Directive >> Find the lines holding "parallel" and copy them.

-.-.-

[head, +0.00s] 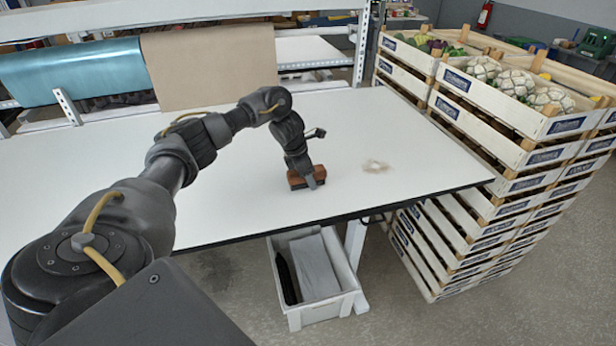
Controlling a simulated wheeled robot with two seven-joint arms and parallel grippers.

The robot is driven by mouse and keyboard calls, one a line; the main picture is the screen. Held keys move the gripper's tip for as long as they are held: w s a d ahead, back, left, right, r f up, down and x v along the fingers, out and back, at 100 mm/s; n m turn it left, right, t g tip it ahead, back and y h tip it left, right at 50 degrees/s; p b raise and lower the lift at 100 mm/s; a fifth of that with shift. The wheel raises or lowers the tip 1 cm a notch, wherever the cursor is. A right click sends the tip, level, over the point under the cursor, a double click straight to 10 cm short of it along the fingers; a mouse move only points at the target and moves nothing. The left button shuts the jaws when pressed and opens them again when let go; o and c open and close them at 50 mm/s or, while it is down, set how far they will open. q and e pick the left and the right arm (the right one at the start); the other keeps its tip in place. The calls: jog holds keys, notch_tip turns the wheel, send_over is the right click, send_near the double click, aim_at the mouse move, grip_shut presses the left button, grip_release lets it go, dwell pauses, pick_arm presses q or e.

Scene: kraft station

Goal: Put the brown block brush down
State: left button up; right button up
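The brown block brush (296,182) is at the tabletop, right of the middle and near the front edge. It looks level, with its dark underside at or very close to the white table (255,205). My left gripper (308,178) points down at the brush, and a finger shows against its near side. The far finger is hidden, and the gripper appears closed around the brush. My right gripper is not in view.
A pale brownish smudge or small pile (376,166) lies right of the brush. Stacked wooden crates (470,150) with vegetables stand at the right. A grey-white bin (312,275) sits under the table. Brown paper (208,68) and a teal roll (75,75) are at the back.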

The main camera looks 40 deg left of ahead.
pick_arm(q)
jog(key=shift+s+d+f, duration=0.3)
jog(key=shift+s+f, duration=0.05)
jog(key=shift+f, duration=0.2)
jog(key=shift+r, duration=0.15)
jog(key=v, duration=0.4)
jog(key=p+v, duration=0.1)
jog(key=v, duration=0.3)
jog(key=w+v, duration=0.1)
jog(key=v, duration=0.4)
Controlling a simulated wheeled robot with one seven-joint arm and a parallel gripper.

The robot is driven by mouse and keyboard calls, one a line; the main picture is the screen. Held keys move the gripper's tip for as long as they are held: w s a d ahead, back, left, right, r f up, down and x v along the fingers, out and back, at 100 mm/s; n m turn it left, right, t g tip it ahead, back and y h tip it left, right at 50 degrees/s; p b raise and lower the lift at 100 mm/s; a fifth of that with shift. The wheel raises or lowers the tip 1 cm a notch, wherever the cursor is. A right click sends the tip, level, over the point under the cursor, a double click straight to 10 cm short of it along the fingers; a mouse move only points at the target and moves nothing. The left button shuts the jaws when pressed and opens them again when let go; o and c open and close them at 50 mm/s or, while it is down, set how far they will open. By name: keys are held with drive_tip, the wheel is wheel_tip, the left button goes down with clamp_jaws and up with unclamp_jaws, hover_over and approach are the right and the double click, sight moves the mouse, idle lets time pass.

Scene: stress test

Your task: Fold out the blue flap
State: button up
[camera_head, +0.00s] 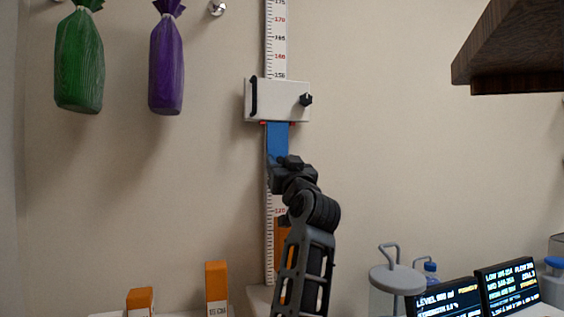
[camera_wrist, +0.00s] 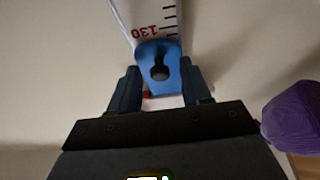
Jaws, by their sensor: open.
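The blue flap (camera_head: 278,138) hangs straight down from the white slider (camera_head: 285,101) on the wall-mounted height ruler (camera_head: 276,45). It appears to lie along the ruler. In the wrist view the rounded end of the blue flap (camera_wrist: 158,50) shows a dark keyhole-shaped spot. My gripper (camera_head: 290,163) is at the flap's lower part and hides its end in the head view. In the wrist view my gripper (camera_wrist: 160,80) is open, with one finger on each side of the flap's end. I cannot tell whether either finger touches it.
A green bag (camera_head: 79,62) and a purple bag (camera_head: 166,62) hang at the left. A dark wooden shelf (camera_head: 515,45) juts out at upper right. Orange blocks (camera_head: 216,281), a lidded jar (camera_head: 396,280) and display screens (camera_head: 509,284) stand below. The wall right of the ruler is clear.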

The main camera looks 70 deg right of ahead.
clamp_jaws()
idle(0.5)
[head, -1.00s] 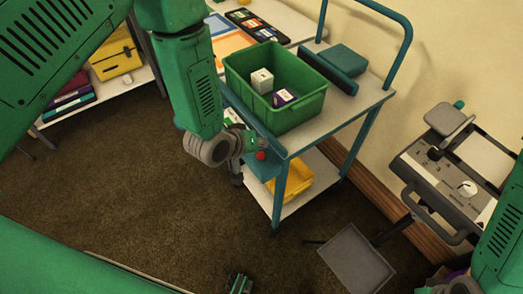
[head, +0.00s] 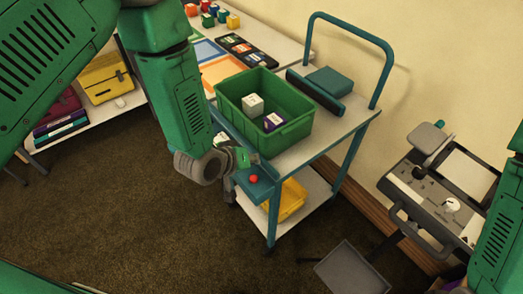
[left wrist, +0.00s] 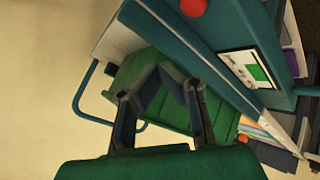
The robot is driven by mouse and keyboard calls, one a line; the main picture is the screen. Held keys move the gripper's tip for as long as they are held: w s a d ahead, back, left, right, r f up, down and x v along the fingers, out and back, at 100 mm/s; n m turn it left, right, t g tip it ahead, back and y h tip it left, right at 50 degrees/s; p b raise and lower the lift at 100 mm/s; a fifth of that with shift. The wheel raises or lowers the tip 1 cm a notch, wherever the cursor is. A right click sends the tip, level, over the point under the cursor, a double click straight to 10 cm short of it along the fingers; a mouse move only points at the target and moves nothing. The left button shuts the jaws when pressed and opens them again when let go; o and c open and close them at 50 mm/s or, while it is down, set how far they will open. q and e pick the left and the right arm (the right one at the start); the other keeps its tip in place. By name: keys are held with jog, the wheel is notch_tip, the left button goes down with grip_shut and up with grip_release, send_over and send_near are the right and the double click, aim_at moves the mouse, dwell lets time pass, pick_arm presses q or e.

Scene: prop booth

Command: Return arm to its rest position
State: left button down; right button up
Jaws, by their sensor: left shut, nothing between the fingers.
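My left arm comes down from the upper left in the head view. Its gripper (head: 242,158) is beside the near left corner of the teal cart (head: 335,150), and its fingers are hard to make out there. In the left wrist view the gripper (left wrist: 160,78) has its dark fingers bent together, shut and empty, in front of the green bin (left wrist: 180,115). My right arm (head: 497,240) shows only in part at the lower right; its gripper is not visible.
The green bin (head: 225,102) on the cart holds a white cube (head: 252,104) and a purple-and-white box (head: 273,121). A red knob (head: 253,179) sits on the cart's near end. A grey machine (head: 425,195) stands right. Carpet (head: 130,200) lies open at left.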

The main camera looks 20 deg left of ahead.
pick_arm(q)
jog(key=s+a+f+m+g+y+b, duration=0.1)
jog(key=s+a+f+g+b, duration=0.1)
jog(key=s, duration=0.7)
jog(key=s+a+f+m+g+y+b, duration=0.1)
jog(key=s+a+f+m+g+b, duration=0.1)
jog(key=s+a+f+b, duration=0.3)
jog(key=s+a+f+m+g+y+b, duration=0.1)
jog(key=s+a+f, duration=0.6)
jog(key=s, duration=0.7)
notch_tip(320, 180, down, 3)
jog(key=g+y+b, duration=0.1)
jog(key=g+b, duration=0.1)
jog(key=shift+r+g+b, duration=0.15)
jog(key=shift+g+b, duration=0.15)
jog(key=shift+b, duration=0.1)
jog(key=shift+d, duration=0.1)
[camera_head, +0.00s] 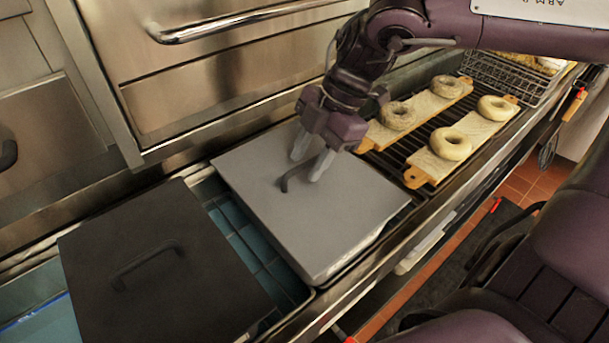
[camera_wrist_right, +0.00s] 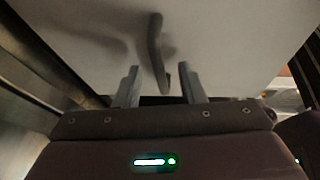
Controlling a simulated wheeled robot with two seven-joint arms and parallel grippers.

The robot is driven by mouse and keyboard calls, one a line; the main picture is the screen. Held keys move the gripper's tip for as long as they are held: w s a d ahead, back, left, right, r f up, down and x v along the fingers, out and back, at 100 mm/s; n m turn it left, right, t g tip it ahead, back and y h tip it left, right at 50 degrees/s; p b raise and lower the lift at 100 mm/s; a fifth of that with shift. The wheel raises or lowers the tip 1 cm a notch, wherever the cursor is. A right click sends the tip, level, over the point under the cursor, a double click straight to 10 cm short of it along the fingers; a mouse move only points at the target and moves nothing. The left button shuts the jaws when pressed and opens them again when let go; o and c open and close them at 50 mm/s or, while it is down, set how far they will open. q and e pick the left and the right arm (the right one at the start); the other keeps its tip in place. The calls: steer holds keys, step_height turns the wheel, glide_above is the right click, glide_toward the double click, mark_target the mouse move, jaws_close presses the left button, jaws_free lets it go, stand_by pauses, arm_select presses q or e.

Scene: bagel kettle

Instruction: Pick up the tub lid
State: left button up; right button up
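A light grey tub lid (camera_head: 340,215) lies flat over a tub sunk in the counter. Its dark bar handle (camera_head: 285,184) stands up near the lid's middle. My right gripper (camera_head: 308,166) is open over the lid, pointing down at the handle, with its fingers apart. In the right wrist view, the handle (camera_wrist_right: 156,50) shows between the two fingers of the right gripper (camera_wrist_right: 160,88), with a gap on each side. A second, dark lid (camera_head: 190,265) with a black handle lies at the left. My left gripper is not in view.
Several bagels lie on wooden boards (camera_head: 470,130) over a black rack, right of the grey lid. A wire basket (camera_head: 510,75) stands beyond. Blue water (camera_head: 240,235) shows between the two lids. A steel oven front with a bar handle (camera_head: 235,22) rises behind.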

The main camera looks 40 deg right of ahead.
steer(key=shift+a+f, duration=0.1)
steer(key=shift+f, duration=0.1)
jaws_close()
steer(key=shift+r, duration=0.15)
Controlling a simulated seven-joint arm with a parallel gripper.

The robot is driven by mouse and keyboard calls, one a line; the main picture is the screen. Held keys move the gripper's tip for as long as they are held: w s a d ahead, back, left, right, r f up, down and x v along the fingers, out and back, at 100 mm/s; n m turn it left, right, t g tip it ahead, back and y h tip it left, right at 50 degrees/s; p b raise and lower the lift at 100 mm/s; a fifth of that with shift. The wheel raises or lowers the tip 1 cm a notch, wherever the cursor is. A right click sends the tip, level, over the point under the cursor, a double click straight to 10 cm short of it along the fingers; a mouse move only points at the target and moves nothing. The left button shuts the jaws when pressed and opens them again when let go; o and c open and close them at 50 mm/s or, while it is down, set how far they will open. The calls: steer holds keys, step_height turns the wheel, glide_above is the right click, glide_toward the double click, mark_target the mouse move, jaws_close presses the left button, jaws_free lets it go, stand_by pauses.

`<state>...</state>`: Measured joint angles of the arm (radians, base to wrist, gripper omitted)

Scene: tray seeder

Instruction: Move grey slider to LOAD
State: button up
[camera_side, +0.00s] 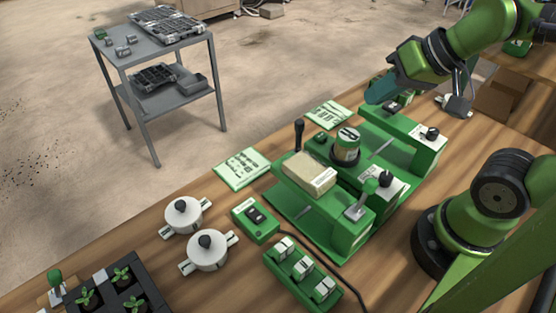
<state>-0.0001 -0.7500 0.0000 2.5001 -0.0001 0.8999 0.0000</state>
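The green tray seeder (290,207) stands on the wooden bench. A short lever with a green knob (370,186) rises from a pale grey plate (357,211) at its near end. Black knobs sit on the seeder's blocks, one near the middle (386,178) and one at the right (431,133). I cannot tell which part is the grey slider, and no LOAD marking is readable. My gripper (384,89) is above the far right part of the seeder, with a teal part pointing down-left. Its finger opening is not clear, and no held object is discernible.
A tan block (309,172) and a round labelled container (346,146) sit on the seeder. An upright black handle (299,134) is behind. Two white lidded pots (207,251), a green switch box (256,220) and a rocker-switch strip (302,268) lie nearer, with a cable.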

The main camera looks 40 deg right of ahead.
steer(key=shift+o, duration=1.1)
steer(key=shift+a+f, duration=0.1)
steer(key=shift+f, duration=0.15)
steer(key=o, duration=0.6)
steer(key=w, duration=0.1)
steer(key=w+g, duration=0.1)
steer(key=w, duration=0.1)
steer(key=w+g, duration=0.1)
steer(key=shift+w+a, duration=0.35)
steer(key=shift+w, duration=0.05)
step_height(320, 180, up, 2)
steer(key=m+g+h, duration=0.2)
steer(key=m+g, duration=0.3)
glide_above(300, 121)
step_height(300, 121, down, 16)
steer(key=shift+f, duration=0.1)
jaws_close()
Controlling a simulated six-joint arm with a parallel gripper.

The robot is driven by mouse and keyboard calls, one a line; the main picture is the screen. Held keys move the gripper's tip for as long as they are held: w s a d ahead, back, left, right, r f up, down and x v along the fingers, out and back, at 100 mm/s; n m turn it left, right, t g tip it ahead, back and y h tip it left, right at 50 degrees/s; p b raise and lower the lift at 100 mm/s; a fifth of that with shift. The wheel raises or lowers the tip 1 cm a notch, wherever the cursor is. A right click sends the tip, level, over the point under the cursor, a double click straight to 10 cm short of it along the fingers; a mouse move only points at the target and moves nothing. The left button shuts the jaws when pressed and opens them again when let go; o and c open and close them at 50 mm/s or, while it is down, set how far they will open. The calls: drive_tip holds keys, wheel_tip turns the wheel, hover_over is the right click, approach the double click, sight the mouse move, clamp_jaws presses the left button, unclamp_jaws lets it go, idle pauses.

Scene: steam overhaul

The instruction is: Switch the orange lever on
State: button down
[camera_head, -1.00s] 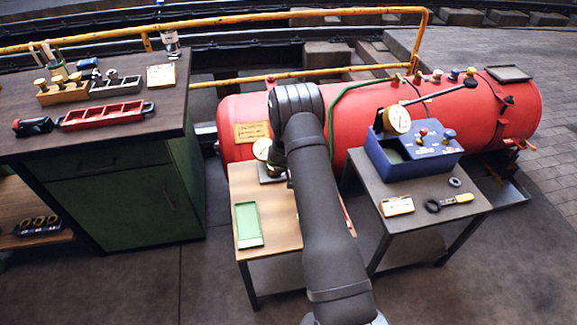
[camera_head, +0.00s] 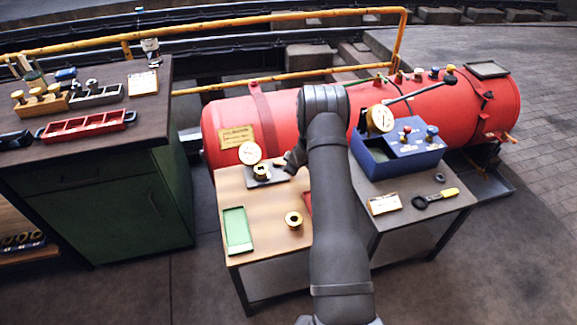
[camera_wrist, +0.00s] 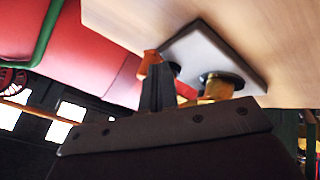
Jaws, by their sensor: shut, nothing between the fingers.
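An orange piece (camera_wrist: 148,62), which looks like the lever, shows in the wrist view beside a grey plate, right at my fingertips. I cannot tell whether the fingers touch it or which position it is in. My gripper (camera_wrist: 158,72) is shut and empty, with its fingers pointing at the plate's edge. In the head view my gripper (camera_head: 293,161) is just right of the small plate (camera_head: 272,179) with a brass fitting (camera_head: 262,171) and a dial gauge (camera_head: 250,153). The lever cannot be made out there.
The plate sits on a wooden-topped table (camera_head: 262,252) with a green tray (camera_head: 237,230) and a brass ring (camera_head: 294,220). A blue box (camera_head: 412,160) with a gauge stands on the grey table at right. The red boiler (camera_head: 225,118) lies behind. A workbench (camera_head: 110,150) stands left.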

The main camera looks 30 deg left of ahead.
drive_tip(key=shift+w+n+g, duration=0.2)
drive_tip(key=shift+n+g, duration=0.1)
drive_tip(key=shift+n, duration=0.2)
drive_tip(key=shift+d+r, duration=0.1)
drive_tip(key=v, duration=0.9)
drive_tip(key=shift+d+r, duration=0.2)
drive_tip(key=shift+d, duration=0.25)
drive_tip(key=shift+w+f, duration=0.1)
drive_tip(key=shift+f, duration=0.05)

-.-.-

The response >>
Controlling a simulated wheeled robot with two seven-joint arms and parallel grippers.
Controlling a simulated wheeled robot with one seven-joint arm and a parallel gripper.
Controlling a simulated wheeled robot with two seven-joint arms and parallel grippers.
Controlling a simulated seven-joint arm with a parallel gripper.
Controlling a simulated six-joint arm with a parallel gripper.

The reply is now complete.